Pour le reste, la R nineT Scrambler rencontre bien la philosophie de ses ainées, et c’est là le principal! Nous avons découvert une machine agréable à emmener, tant par sa maniabilité que le plaisir de conduite que procure son twin à la fois coupleux et élastique. Que la route propose un enchainement de virages rapides ou des lacets plus serrés, on peut se la jouer «avare du changement de rapport» et enrouler tranquillement, sans craindre les à-coups des bas régimes. Si l’on monte dans les tours, les 110ch et 116Nm à 7.750 tours suffisent largement à dépasser n’importe quelle voiture sans avoir à craindre le coup de ruade d’un monstre de puissance. Sur les chaussées humides, le freinage, à l’avant comme à l’arrière, nous a mis en confiance, avec une belle progressivité. Malgré des genoux toutefois un peu relevés et une position un peu crispée, trempé après des heures à rouler sous la pluie, le confort de conduite se révèle tout à fait satisfaisant pour une moto dépourvue de carénage et de bulle.

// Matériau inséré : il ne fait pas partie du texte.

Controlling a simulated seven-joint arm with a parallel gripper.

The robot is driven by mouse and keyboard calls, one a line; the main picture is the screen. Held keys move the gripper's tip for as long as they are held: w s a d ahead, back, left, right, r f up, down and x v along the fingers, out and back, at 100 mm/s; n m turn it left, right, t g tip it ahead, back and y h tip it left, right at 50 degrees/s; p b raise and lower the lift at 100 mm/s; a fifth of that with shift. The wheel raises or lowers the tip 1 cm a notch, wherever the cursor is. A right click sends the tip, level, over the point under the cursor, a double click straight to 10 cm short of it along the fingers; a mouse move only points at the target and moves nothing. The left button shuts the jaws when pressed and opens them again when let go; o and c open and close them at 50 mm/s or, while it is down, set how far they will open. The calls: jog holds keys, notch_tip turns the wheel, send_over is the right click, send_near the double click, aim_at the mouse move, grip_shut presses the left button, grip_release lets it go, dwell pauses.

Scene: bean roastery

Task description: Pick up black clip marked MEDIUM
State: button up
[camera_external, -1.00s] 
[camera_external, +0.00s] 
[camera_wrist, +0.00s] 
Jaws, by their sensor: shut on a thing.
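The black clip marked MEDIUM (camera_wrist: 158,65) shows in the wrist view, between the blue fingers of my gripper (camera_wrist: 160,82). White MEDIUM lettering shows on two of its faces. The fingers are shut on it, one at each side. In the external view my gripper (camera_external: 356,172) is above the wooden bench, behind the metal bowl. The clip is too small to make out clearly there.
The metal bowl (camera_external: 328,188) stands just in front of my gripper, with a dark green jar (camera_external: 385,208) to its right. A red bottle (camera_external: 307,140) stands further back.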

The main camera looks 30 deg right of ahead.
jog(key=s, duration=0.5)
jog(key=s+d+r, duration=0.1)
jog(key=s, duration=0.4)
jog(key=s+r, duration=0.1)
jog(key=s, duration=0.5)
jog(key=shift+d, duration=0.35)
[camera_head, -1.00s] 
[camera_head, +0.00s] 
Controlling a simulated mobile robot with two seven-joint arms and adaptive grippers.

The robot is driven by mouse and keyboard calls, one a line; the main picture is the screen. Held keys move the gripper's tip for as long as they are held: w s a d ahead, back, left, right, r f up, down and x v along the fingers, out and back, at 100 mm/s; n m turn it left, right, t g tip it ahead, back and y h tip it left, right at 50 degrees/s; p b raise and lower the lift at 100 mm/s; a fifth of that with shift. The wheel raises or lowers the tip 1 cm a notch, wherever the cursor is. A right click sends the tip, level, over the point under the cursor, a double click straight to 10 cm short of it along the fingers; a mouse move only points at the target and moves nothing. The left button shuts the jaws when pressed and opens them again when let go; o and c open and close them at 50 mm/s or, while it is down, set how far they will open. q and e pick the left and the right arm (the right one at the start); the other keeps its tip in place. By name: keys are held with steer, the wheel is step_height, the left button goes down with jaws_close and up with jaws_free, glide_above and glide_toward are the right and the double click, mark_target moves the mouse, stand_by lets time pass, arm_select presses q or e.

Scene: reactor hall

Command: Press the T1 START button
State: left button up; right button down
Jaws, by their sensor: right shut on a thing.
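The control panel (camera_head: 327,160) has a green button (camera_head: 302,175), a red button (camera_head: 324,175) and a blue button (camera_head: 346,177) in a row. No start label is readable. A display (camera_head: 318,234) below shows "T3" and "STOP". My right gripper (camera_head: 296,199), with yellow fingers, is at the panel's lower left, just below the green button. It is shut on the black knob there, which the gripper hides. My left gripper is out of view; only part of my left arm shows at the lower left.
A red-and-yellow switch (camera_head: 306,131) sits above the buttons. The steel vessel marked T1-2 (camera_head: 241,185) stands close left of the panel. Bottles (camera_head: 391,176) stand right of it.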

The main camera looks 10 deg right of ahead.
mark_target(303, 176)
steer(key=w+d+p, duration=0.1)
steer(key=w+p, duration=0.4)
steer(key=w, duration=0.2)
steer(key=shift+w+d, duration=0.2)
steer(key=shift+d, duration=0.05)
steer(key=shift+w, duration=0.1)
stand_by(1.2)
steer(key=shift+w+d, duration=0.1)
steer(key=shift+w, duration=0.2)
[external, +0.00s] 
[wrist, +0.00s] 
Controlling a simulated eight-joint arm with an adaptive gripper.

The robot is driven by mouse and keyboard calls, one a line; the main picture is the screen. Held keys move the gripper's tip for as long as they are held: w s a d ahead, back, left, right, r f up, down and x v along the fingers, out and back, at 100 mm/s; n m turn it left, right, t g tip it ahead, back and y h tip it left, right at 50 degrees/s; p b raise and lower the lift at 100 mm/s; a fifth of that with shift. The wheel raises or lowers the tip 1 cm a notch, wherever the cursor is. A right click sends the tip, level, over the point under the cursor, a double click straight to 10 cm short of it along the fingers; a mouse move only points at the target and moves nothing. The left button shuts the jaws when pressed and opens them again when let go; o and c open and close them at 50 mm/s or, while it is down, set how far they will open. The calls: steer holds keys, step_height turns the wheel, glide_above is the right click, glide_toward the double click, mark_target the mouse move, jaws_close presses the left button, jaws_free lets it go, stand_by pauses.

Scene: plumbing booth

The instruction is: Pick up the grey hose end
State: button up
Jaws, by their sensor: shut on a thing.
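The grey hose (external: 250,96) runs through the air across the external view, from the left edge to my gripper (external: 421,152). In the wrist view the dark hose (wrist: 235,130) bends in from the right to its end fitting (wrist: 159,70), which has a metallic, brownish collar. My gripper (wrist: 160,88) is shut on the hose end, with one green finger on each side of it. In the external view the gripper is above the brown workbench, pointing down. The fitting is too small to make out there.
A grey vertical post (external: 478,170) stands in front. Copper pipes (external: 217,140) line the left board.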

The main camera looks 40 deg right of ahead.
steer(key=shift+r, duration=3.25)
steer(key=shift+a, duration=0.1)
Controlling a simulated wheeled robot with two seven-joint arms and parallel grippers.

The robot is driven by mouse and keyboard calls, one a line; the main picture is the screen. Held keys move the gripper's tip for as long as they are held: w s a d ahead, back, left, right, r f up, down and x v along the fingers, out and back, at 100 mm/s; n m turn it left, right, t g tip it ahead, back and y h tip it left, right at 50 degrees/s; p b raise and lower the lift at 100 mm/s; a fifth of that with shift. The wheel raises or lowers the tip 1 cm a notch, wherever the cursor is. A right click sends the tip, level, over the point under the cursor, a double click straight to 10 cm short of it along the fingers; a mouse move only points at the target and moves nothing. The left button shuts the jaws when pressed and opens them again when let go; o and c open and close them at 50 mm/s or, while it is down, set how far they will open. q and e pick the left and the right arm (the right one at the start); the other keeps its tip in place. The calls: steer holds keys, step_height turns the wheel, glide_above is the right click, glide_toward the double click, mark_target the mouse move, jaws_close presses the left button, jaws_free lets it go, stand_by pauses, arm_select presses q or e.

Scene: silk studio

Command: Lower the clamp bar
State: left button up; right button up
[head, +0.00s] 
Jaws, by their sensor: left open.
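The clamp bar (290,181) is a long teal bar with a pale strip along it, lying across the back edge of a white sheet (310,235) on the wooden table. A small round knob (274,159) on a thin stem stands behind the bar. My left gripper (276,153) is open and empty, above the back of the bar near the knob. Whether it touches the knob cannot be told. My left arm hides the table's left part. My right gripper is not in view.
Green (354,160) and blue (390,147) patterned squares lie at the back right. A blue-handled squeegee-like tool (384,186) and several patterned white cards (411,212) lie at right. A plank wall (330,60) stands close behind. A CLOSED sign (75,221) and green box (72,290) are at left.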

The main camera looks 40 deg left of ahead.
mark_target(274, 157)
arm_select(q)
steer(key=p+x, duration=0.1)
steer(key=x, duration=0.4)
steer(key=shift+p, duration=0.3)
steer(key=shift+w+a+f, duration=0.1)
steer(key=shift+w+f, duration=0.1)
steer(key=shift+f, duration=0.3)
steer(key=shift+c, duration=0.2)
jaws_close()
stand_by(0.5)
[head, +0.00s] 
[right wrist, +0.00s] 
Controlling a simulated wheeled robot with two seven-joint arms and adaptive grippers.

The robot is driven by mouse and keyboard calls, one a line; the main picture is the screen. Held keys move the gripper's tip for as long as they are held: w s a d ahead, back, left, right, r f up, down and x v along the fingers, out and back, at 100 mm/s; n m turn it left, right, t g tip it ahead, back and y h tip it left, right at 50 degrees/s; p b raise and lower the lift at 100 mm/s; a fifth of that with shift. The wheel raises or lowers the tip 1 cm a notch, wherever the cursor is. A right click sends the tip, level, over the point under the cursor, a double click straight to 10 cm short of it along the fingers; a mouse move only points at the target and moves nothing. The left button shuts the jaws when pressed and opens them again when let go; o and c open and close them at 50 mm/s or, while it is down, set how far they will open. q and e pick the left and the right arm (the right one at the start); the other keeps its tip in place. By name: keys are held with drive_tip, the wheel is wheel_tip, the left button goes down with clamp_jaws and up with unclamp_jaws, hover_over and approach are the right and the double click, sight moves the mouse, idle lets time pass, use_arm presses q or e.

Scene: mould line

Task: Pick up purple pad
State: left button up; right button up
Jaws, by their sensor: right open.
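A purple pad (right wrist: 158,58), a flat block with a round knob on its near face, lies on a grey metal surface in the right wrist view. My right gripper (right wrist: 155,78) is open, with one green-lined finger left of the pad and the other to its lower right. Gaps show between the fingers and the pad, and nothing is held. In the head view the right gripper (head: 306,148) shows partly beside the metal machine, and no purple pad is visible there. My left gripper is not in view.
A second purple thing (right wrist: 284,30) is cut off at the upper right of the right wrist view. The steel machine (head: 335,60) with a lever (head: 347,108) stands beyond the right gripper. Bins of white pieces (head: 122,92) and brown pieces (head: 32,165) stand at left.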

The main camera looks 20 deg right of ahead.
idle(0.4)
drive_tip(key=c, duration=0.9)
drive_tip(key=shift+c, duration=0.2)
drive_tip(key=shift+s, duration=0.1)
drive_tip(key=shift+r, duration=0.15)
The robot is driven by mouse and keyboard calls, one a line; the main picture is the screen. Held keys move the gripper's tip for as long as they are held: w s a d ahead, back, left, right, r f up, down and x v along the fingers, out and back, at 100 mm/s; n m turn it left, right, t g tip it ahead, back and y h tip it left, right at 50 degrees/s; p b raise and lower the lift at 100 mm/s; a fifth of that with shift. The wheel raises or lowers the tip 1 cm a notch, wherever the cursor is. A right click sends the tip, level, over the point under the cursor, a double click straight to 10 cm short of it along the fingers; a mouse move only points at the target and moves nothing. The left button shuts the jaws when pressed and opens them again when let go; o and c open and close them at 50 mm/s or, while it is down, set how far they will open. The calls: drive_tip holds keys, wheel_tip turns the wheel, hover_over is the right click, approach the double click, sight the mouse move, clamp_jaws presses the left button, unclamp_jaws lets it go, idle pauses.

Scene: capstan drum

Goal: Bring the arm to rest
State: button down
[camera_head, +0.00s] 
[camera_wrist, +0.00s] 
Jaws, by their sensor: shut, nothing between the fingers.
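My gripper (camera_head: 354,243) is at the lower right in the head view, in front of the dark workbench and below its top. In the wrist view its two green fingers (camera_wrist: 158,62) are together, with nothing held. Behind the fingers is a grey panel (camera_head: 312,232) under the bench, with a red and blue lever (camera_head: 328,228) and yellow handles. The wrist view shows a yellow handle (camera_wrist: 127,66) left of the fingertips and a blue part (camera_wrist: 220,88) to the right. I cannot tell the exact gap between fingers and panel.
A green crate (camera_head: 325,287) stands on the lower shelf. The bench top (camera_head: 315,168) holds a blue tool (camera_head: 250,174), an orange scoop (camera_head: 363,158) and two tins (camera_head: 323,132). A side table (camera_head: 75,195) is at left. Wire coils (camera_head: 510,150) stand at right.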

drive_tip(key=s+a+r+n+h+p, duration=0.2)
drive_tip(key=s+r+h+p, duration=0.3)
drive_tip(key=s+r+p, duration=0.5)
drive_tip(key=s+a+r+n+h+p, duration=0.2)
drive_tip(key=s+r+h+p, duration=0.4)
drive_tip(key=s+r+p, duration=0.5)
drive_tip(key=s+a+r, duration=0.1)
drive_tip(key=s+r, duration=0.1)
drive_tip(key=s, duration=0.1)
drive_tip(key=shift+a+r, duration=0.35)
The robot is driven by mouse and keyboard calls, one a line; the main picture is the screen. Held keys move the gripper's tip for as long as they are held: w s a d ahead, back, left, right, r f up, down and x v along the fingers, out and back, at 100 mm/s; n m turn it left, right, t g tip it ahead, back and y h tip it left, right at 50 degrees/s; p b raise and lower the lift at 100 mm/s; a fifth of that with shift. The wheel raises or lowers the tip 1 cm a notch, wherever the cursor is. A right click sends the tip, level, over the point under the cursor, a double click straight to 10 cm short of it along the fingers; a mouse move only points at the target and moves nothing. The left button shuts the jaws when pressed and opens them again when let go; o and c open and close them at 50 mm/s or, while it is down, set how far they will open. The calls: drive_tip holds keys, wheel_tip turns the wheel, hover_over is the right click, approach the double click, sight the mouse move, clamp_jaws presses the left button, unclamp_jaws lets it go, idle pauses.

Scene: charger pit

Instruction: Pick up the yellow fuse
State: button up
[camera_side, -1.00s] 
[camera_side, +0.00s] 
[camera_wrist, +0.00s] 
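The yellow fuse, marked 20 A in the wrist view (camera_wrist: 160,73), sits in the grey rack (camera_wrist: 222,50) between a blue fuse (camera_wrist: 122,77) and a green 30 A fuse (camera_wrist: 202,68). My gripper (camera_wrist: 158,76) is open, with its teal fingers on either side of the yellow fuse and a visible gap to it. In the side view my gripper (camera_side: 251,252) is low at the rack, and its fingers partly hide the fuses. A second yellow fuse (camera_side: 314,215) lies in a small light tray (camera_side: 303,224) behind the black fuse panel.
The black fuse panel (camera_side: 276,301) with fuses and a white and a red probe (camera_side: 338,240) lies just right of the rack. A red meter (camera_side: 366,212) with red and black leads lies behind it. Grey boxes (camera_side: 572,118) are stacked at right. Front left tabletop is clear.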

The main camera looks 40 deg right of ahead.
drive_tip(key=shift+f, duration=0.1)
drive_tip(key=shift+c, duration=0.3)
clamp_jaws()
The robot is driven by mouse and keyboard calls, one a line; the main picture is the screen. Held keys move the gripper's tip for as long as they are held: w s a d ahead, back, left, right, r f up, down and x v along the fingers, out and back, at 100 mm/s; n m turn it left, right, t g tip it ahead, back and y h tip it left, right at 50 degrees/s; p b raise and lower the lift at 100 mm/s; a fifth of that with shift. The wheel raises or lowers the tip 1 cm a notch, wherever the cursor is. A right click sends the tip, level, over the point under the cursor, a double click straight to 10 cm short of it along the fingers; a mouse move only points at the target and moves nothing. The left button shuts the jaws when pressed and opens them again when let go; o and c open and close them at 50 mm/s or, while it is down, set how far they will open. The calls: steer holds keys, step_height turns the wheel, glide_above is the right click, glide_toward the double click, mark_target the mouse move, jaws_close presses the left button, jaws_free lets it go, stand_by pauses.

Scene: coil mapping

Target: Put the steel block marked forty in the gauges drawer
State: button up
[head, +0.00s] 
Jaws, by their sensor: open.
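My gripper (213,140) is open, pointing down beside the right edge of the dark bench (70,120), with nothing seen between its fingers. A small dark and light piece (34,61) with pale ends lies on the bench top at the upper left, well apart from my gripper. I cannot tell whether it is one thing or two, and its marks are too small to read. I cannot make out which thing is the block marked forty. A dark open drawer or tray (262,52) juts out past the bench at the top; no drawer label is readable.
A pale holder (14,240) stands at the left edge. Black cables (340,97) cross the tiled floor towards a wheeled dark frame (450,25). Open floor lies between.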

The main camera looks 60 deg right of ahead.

Pas d’appui prononcé sur les poignets, pas de courbature non plus dans le dos mais une selle un poil dure. Rayon suspensions, l’avant nous a paru fort dur par rapport à une suspension arrière très souple, privilégiant clairement le confort à la rigueur pure. Résultat: sur revêtement hasardeux, la moto sautille légèrement. Mais rien de bien méchant, on conserve aisément sa ligne et un Scrambler n’est pas destiné à gratter les repose-pieds. On regrettera néanmoins une instrumentation assez chiche pour une mécanique moderne: pas de compte-tours ni de jauge à essence, d’indicateur de consommation ou de témoin de rapport engagé… Simplement deux trips, l’horloge, la température moteur et l’indicateur de vitesse, naturellement. Assez surprenant, un compte-tours classique à affichage analogique est disponible en option. Reste à vérifier l’harmonie d’un tel assemblage.

Conclusion

Ça, c’est pour la R nineT Scrambler «de base». Car comme de coutume chez BMW, les options au départ de l’usine vont vous faire de l’œil. À commencer par le réservoir à essence en alu, beaucoup plus distingué. Comptez 970€ avec soudure visible et 1.080€ avec soudure polie. Ajoutez éventuellement les poignées chauffantes à 225€, les clignoteurs LED à 110€, le système d’alarme à 240€, l’Automatic Stability Control à 345€ ou encore les superbes jantes à rayon croisés à 430€ et ça vous fait le Scrambler à 15.500€ (si vous vous arrêtez là car les possibilités de personnalisation sont encore nombreuses). Mais pour ce prix, BMW propose une machine valorisante, au design très réussi et à la finition de haute facture. Le très bel Akrapovic est, par contre, monté de série et pour les amateurs, l’option «pneus tout-terrain» est gratuite. Cette machine, fort proche du pur Scrambler dans l’esprit moins au niveau du portefeuille, ravira ceux qui, après avoir parcouru toutes les toundras du monde et «tapé» le 300 sur les Autobahn, ont soif de plaisir à moto. Le plaisir de rouler, à son rythme, en appréciant les paysages et la vie, tout simplement. Signalons encore qu’en Belgique, homologation oblige, la R nineT Scrambler sera livrée avec une selle duo. Enfin, faute de jauge à essence et d’indicateur de consommation, impossible lors de ce premier essai d’estimer l’appétit du bicylindre à plat. BMW annonce de son côté 5,3l/100km.